• Task statement
Extract the complete data exactly as given.

• Dataset section
_____
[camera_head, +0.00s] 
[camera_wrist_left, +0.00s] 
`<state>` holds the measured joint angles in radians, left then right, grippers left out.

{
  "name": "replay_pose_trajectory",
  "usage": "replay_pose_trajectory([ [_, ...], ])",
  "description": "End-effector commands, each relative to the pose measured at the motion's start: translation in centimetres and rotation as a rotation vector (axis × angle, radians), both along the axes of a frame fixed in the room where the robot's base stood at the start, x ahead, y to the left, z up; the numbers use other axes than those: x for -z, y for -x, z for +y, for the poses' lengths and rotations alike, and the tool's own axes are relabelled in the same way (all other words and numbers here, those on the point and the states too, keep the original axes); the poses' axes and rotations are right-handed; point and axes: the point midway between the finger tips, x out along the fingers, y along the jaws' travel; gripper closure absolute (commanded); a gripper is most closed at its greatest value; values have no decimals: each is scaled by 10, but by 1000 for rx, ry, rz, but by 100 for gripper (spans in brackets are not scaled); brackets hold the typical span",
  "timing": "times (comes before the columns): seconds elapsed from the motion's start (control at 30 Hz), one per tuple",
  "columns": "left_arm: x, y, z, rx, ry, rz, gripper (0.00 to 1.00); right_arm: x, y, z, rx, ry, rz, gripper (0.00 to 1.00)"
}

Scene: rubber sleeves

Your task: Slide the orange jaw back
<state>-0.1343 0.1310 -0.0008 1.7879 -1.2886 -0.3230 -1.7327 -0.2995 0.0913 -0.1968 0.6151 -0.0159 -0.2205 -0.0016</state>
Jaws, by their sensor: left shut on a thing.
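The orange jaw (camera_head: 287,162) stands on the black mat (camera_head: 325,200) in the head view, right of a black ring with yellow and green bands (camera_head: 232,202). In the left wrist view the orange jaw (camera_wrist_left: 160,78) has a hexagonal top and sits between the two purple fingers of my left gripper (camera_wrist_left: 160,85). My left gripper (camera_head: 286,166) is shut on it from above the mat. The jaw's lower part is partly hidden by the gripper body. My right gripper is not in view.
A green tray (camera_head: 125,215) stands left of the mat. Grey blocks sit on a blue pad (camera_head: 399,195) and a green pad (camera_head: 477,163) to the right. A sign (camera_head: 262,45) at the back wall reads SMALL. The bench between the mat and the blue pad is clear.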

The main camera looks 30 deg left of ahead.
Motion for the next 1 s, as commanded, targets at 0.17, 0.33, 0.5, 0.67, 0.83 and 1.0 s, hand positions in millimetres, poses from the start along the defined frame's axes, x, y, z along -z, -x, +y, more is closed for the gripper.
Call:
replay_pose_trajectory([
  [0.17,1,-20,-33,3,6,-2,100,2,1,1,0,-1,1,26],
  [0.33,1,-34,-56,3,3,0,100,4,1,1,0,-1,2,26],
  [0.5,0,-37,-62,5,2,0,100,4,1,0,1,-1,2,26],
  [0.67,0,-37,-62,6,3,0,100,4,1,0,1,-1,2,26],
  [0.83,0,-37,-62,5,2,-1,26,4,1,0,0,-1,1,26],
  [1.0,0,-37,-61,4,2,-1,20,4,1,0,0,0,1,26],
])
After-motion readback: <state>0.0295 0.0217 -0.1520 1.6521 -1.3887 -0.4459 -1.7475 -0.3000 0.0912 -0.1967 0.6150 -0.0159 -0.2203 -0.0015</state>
_____
• Result of the task
[camera_head, +0.00s] 
[camera_wrist_left, +0.00s] 
`<state>` holds the measured joint angles in radians, left then right, grippers left out.

{
  "name": "replay_pose_trajectory",
  "usage": "replay_pose_trajectory([ [_, ...], ])",
  "description": "End-effector commands, each relative to the pose measured at the motion's start: translation in centimetres and rotation as a rotation vector (axis × angle, radians), both along the axes of a frame fixed in the room where the robot's base stood at the start, x ahead, y to the left, z up; the numbers use other axes than those: x for -z, y for -x, z for +y, for the poses' lengths and rotations alike, and the tool's own axes are relabelled in the same way (all other words and numbers here, those on the point and the states too, keep the original axes); the poses' axes and rotations are right-handed; point and axes: the point midway between the finger tips, x out along the fingers, y along the jaws' travel; gripper closure absolute (commanded); a gripper is most closed at its greatest value; values have no decimals: each is scaled by 10, but by 1000 for rx, ry, rz, but by 100 for gripper (spans in brackets are not scaled); brackets hold the typical span",
  "timing": "times (comes before the columns): seconds elapsed from the motion's start (control at 30 Hz), one per tuple",
  "columns": "left_arm: x, y, z, rx, ry, rz, gripper (0.00 to 1.00); right_arm: x, y, z, rx, ry, rz, gripper (0.00 to 1.00)"
}

Scene: rubber sleeves

Your task: Slide the orange jaw back
<state>-0.1343 0.1310 -0.0008 1.7879 -1.2886 -0.3230 -1.7327 -0.2995 0.0913 -0.1968 0.6151 -0.0159 -0.2205 -0.0016</state>
Jaws, by their sensor: left shut on a thing.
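The orange jaw (camera_head: 287,162) stands on the black mat (camera_head: 325,200) in the head view, right of a black ring with yellow and green bands (camera_head: 232,202). In the left wrist view the orange jaw (camera_wrist_left: 160,78) has a hexagonal top and sits between the two purple fingers of my left gripper (camera_wrist_left: 160,85). My left gripper (camera_head: 286,166) is shut on it from above the mat. The jaw's lower part is partly hidden by the gripper body. My right gripper is not in view.
A green tray (camera_head: 125,215) stands left of the mat. Grey blocks sit on a blue pad (camera_head: 399,195) and a green pad (camera_head: 477,163) to the right. A sign (camera_head: 262,45) at the back wall reads SMALL. The bench between the mat and the blue pad is clear.

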The main camera looks 30 deg left of ahead.
Motion for the next 1 s, as commanded, targets at 0.17, 0.33, 0.5, 0.67, 0.83 and 1.0 s, hand positions in millimetres, poses from the start along the defined frame's axes, x, y, z along -z, -x, +y, more is closed for the gripper.
Call:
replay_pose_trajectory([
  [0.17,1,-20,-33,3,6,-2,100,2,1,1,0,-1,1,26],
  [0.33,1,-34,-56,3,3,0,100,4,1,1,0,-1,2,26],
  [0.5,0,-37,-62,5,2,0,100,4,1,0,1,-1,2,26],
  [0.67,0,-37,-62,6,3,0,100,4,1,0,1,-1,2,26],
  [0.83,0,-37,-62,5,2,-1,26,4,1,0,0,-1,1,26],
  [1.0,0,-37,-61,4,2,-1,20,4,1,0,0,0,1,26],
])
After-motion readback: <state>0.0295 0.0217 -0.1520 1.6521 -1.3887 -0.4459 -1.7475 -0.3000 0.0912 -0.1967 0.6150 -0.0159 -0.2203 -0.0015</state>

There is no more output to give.